Isolate every line in the data with the string "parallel" and copy it.

■ ■ ■

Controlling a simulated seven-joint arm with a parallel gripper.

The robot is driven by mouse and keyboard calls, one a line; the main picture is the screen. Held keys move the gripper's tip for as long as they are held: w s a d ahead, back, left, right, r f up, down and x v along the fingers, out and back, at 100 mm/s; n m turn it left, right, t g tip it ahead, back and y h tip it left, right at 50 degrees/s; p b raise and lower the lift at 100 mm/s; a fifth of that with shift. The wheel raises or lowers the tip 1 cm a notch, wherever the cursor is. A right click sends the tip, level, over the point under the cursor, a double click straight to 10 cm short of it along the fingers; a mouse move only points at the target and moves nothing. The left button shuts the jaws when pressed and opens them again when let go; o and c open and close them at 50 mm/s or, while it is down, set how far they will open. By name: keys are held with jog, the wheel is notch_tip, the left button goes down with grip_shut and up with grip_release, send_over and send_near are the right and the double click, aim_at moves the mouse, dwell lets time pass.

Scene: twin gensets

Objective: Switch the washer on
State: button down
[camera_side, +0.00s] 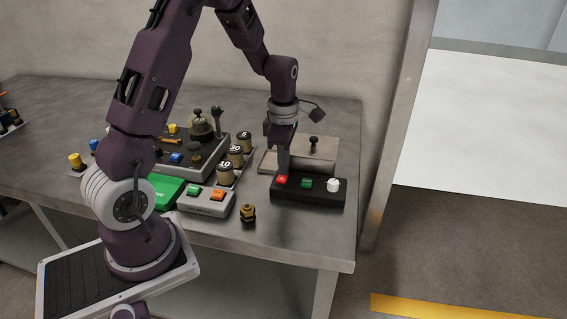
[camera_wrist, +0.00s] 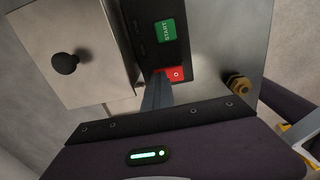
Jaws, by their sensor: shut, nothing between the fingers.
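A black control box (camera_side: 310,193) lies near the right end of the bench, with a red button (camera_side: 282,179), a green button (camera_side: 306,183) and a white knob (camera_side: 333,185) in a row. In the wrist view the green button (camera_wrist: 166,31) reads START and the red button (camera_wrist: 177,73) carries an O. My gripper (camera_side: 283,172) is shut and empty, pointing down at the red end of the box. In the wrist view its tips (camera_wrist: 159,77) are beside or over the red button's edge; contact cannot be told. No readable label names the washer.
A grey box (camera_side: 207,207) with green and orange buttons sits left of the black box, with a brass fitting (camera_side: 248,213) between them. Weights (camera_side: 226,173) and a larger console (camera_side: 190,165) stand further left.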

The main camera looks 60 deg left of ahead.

■ ■ ■

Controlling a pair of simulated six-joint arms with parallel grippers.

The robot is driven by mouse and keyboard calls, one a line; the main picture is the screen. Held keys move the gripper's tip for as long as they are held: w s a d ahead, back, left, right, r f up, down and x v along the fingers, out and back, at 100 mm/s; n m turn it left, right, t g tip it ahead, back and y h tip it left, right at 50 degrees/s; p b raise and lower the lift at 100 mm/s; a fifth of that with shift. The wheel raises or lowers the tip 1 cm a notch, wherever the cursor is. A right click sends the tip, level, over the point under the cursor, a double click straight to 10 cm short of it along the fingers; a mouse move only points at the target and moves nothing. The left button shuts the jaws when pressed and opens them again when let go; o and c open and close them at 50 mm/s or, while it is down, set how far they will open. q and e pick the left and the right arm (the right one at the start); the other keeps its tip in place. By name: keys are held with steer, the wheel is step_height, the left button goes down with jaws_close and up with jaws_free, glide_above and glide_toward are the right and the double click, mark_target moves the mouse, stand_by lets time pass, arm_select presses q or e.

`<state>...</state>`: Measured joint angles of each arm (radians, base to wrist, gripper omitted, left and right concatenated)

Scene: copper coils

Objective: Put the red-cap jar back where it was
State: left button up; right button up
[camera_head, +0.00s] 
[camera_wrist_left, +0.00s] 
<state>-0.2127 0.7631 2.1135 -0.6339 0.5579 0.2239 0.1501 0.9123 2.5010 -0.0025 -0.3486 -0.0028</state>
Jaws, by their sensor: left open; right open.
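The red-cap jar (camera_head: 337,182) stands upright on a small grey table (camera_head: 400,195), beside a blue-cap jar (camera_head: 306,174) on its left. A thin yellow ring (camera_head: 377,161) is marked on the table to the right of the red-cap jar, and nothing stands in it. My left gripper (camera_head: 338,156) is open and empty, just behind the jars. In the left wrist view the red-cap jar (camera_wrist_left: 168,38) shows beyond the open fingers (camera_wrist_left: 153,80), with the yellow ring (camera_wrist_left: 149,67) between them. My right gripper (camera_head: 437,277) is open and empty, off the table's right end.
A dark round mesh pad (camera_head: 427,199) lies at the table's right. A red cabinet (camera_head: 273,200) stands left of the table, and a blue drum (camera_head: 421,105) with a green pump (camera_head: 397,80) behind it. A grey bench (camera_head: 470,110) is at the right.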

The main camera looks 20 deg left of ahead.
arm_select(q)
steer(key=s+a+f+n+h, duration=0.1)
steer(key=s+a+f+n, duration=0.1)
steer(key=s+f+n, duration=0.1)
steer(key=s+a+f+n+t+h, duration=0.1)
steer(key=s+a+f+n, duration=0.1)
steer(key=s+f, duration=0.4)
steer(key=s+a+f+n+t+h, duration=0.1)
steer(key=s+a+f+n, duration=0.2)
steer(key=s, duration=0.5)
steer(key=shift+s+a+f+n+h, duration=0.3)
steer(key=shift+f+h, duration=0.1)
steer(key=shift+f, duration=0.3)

■ ■ ■

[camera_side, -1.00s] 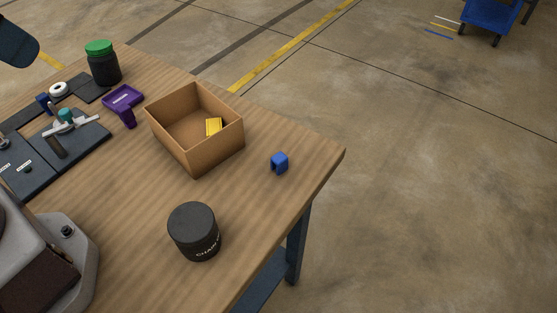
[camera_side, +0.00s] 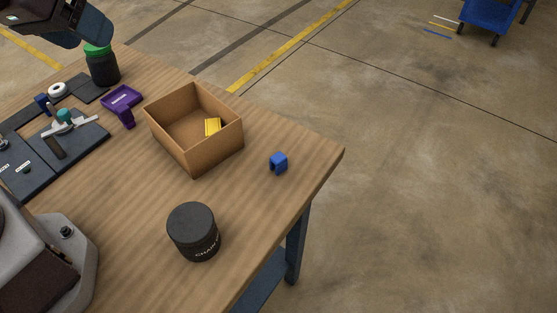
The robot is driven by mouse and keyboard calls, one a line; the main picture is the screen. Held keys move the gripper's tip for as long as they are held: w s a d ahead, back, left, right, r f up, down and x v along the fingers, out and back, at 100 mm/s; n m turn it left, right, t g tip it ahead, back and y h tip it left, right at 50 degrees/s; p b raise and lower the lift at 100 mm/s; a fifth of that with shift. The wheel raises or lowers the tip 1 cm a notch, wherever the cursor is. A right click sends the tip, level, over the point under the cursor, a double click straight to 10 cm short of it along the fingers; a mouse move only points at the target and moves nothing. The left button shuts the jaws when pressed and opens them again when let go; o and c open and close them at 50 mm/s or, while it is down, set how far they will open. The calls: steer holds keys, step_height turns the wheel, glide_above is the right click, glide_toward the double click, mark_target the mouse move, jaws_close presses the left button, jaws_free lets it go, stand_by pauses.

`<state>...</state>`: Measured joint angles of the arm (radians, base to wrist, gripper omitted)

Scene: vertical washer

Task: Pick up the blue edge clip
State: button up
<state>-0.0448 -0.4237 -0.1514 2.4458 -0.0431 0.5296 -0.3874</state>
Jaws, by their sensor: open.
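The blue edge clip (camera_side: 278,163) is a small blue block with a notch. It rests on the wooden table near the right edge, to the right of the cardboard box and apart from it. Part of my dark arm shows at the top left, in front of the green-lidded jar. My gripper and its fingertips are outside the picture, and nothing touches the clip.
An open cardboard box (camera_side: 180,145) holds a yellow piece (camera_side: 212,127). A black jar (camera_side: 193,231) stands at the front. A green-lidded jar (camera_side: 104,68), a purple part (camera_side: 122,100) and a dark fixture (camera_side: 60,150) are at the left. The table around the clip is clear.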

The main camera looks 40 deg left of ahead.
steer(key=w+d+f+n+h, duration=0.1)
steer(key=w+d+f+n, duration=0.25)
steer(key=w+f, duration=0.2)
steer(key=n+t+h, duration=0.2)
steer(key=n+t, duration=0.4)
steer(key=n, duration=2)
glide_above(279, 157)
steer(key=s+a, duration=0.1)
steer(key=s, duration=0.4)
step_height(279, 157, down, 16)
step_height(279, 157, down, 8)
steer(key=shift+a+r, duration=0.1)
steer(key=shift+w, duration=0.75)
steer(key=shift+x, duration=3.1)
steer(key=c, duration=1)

■ ■ ■

▶ _ANSWER TO THE EXERCISE_
Controlling a simulated seven-joint arm with a parallel gripper.
Controlling a pair of simulated six-joint arms with parallel grippers.

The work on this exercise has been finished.